Automobile-makers have been dreaming for more than 50 years about what the “car of the future” would look like and what grand capabilities it would have. In a short time period, between 1957 and 1962, quite a number of influential predictions were made about how commuting and road trips would change. Many of them didn’t come to fruition in the way that people had hoped, and some of them are taking much longer than the optimistic estimates, but it’s important to not lose sight of these retro-visions. They helped inspired the progress society has made—even if we still don’t have jetpacks.

In 1958 the Chicago Daily Tribune published an article that made predictions for the year 2000. The article was then sealed in a time capsule until the time came to open it up and compare the forecasts to reality. Some of the predictions were about changes in how we would travel: “The chicken in every pot and a car in every garage forecast has been changed to a helicopter and heliport in every back yard.” The vision that people would putter around skyways in personal helicopters was a surprisingly common one. But for the most part, people were sure cars would still be around—they would just be much different.
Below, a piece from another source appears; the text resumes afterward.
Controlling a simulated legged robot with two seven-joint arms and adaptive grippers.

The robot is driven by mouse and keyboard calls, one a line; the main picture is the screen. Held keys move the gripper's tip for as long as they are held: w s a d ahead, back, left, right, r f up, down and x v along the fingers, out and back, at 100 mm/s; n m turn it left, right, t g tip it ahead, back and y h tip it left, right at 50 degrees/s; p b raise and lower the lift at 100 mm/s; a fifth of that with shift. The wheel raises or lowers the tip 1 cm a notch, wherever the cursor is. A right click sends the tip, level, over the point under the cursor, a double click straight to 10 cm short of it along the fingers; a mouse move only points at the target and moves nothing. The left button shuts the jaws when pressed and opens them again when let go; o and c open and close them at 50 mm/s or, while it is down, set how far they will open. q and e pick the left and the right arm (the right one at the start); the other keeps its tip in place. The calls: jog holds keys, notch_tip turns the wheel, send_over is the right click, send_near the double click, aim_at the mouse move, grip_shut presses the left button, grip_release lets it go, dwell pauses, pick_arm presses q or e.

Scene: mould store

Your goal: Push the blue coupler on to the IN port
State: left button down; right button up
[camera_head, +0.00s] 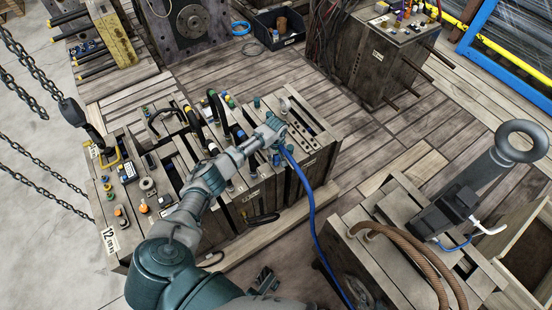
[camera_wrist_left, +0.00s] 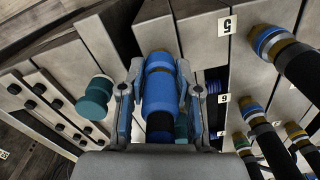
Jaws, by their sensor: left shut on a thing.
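My left gripper (camera_head: 274,130) is over the right end of the near mould block (camera_head: 262,190). In the left wrist view its fingers (camera_wrist_left: 158,95) are shut on the blue coupler (camera_wrist_left: 160,88), one on each side. The coupler has a brass-coloured ring near its far end and a black part at the near end. Its far end is close to the block's face; I cannot tell whether it touches. A blue hose (camera_head: 309,195) hangs from the gripper. I cannot make out the IN port. My right gripper is not in view.
A teal cap (camera_wrist_left: 95,97) stands left of the gripper. Chains (camera_head: 28,62) hang at the left. Another block (camera_head: 380,55) stands at the back.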

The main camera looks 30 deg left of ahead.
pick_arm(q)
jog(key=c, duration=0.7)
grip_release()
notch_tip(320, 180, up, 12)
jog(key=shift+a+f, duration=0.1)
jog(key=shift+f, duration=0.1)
GMmisc BuickmiscTake, for instance, the 1957 concept for the Ford Nucleon: a super-sleek car that would have unparalleled mileage range, while also being emission-free—all thanks to the internal nuclear fission reactor. It’s easy to see how, during the Atomic Age, a major manufacturer such as Ford would think that the same basic method for powering nuclear submarines could be adapted to automobile use. Sure, we can look back now with knowledge about nuclear danger and scoff at the idea. I mean, if you thought the fender-bender fires of the Ford Pinto were bad, just imagine having a core melt down in your trunk! But at the time, people were positive that the future would be atomic—not digital like we think now—and be better for it.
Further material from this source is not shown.